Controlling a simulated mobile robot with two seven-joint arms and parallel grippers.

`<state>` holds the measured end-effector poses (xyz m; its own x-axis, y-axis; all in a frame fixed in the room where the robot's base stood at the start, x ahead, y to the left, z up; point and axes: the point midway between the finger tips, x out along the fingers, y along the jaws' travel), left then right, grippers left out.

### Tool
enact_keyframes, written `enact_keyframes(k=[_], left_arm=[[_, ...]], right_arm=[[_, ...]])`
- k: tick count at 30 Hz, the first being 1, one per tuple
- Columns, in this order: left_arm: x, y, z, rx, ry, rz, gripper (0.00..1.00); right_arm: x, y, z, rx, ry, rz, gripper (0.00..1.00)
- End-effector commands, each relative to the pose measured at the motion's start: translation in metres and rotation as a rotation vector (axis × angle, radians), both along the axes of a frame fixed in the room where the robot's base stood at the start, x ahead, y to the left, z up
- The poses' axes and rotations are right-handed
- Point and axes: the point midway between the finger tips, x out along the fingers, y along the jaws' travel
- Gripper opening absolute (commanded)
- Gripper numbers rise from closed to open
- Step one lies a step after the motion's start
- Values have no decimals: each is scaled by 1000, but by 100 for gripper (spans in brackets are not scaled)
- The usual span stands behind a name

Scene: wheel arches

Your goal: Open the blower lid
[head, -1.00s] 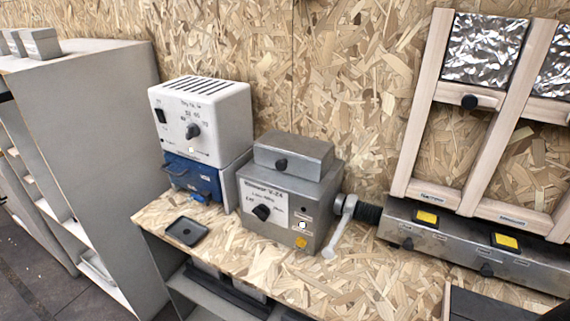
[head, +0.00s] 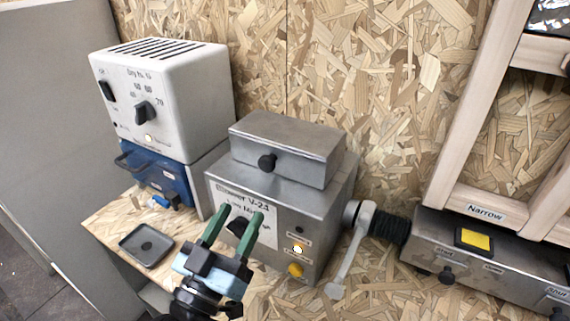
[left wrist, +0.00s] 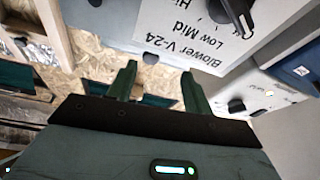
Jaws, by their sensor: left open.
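The blower (head: 310,223) is a grey metal box labelled "Blower V-24" on the chipboard bench. Its lid (head: 290,140) is the raised grey block on top, seated flat, with a round black knob (head: 267,162) on its front. My left gripper (head: 238,215) has green fingers, is open and empty, and is in front of the blower's label, below the lid knob. It covers part of the black dial. In the left wrist view the fingers (left wrist: 158,85) stand apart, with the blower's label (left wrist: 185,35) upside down beyond them. My right gripper is out of view.
A white dryer box (head: 180,95) on a blue unit (head: 160,178) stands left of the blower. A small black tray (head: 147,246) lies at the bench's left. A crank lever (head: 352,250) and black hose (head: 388,227) are at the blower's right, beside wooden frames (head: 480,130).

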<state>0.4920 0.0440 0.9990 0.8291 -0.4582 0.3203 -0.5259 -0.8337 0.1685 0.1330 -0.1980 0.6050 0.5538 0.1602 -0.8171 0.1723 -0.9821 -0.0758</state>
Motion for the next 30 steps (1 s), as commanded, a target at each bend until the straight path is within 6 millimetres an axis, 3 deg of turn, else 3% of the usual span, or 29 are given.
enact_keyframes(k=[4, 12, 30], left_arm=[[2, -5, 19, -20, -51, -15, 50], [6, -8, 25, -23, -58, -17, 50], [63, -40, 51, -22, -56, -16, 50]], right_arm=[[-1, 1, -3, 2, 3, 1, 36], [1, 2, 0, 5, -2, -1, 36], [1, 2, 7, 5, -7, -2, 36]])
####
PROBLEM — Your answer should be exactly the lines of the data above, from the first through the line containing "- Gripper opening absolute (commanded)".

RESULT OF THIS TASK —
Controlling a simulated mobile robot with two seven-joint arms and parallel grippers.

`<state>` holds the measured end-effector poses (xyz m; its own x-axis, y-axis; all in a frame fixed in the room where the robot's base stood at the start, x ahead, y to the left, z up; point and axes: the point midway between the finger tips, x out along the fingers, y along the jaws' travel), left then right, grippers left out.

### Tool
enact_keyframes, written `enact_keyframes(k=[_], left_arm=[[_, ...]], right_arm=[[_, ...]])`
- k: tick count at 30 Hz, the first being 1, one per tuple
- Columns, in this order: left_arm: x, y, z, rx, ry, rz, gripper (0.00..1.00); right_arm: x, y, z, rx, ry, rz, gripper (0.00..1.00)
- End-effector commands, each relative to the pose measured at the motion's start: translation in metres and rotation as a rotation vector (axis × angle, radians), both along the axes of a frame fixed in the room where the robot's base stood at the start, x ahead, y to the left, z up
- The poses' axes and rotations are right-handed
- Point and axes: the point midway between the finger tips, x out along the fingers, y along the jaws' travel
- Gripper opening absolute (commanded)

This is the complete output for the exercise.